Après la mort de Venne en 1934, Viau obtient peu de contrats, situation surtout attribuable à la grande dépression. Il exécute quelques travaux pour les Sœurs des Saints-Noms de Jésus et de Marie, tels que la construction d’une école normale à Salaberry-de-Valleyfield (1933–1934), et les agrandissements de leur résidence à l’académie des Saints-Anges à Montréal (1938–1939) et du pensionnat du Saint-Nom-de-Marie à Outremont (1938). Son dernier gros contrat est l’érection de l’église Saint-Denis à Montréal, mise en œuvre en 1931, avant la mort de Venne. En 1935–1936, Viau est l’architecte-superviseur de l’annexe du Bureau des douanes à Montréal.

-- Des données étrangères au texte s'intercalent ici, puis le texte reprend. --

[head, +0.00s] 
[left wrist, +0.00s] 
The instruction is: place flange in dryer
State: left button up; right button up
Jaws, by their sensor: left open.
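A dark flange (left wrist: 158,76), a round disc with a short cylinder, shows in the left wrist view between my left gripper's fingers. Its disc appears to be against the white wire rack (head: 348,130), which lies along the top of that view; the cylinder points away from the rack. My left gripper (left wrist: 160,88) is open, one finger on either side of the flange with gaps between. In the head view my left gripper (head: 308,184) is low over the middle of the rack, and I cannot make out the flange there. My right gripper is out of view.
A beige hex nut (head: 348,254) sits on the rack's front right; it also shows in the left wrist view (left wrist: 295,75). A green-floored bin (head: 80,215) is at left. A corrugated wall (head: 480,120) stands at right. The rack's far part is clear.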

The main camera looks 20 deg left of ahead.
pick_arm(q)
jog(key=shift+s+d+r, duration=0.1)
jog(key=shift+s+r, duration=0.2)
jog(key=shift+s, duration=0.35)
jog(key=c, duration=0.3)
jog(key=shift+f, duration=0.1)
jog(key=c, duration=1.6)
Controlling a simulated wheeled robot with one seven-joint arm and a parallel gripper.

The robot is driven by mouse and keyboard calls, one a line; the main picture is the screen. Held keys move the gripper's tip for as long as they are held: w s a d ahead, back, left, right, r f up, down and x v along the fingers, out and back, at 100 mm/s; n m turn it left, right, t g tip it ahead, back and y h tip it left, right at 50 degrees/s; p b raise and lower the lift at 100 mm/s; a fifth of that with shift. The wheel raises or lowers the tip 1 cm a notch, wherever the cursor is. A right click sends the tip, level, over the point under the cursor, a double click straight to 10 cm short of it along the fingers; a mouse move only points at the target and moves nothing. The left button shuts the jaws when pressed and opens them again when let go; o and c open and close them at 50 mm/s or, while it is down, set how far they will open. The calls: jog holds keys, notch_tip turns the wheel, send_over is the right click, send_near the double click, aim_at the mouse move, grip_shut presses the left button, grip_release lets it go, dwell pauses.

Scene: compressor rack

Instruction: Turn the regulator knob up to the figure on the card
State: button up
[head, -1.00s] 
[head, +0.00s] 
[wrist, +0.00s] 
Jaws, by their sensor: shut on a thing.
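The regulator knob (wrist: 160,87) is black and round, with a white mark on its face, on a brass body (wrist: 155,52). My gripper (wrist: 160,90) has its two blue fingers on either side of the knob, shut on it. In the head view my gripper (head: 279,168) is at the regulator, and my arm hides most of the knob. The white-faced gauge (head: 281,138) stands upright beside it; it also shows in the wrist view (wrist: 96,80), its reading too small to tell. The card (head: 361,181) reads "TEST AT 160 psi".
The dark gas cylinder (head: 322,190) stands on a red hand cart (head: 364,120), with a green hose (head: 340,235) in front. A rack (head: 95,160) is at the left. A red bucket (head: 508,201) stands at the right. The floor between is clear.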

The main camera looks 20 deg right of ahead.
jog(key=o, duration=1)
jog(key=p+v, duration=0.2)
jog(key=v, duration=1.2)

Dalbé Viau meurt le 24 août 1938 dans une chambre d’hôtel du château Frontenac, à Québec. Il est surtout reconnu pour sa participation aux travaux de la firme Viau et Venne, dont il a assumé l’administration jusqu’au décès de son associé. L’entreprise a été la plus importante de son époque dans la région montréalaise. Ses architectes ont obtenu et exécuté des contrats considérables, notamment ceux de l’oratoire Saint-Joseph, à Montréal, et de la maison mère des Sœurs des Saints-Noms de Jésus et de Marie, à Outremont [V. Louis-Alphonse Venne], particulièrement en raison de leurs relations privilégiées avec les pouvoirs institutionnels. Au moment où la région de Montréal était en plein développement, Viau a contribué à donner à l’architecture de la province de Québec une partie de son caractère en construisant des églises, des écoles et des édifices institutionnels.

Raymonde Gauthier

BAnQ-CAM, CE601-S28, 29 sept. 1881.— FD, Saint-Jacques-le-Majeur, cathédrale [Saint-Jacques] (Montréal), 31 oct. 1910.— Le Canada (Montréal), 25 août 1938.— La Presse, 5 nov. 1913, 23 juill. 1914.— Le Prix courant (Montréal), 1906–1918.— Le Soleil, 25 août 1938.— Annuaire, Montréal, 1892–1938.— BCF, 1926 : 237.— Communauté urbaine de Montréal, Service de la planification du territoire, Architecture civile (2 vol., Montréal, 1980–1981), 1 (les Édifices publics) ; 2 (les Édifices scolaires) ; Architecture religieuse (2 vol., Montréal, 1981–1984), 1 (les Églises) ; 2 (les Couvents).— Raymonde Gauthier, Construire une église au Québec : l’architecture religieuse avant 1939 (Montréal, 1994) ; la Tradition en architecture québécoise : le xxe siècle (Québec, 1989).— André Laberge, « Transcender le style et la fonction : l’architecture religieuse de Viau et Venne (1898–1938) » (thèse de ph.d., univ. Laval, 1990).— Montréal métropole, 1880–1930, sous la dir. d’Isabelle Gournay et France Vanlaethem ([Montréal], 1998).— Luc Noppen, les Églises du Québec (1600–1850) (Québec, 1977).— Who’s who and why, 1917–1921.— Who’s who in Canada, 1922–1929.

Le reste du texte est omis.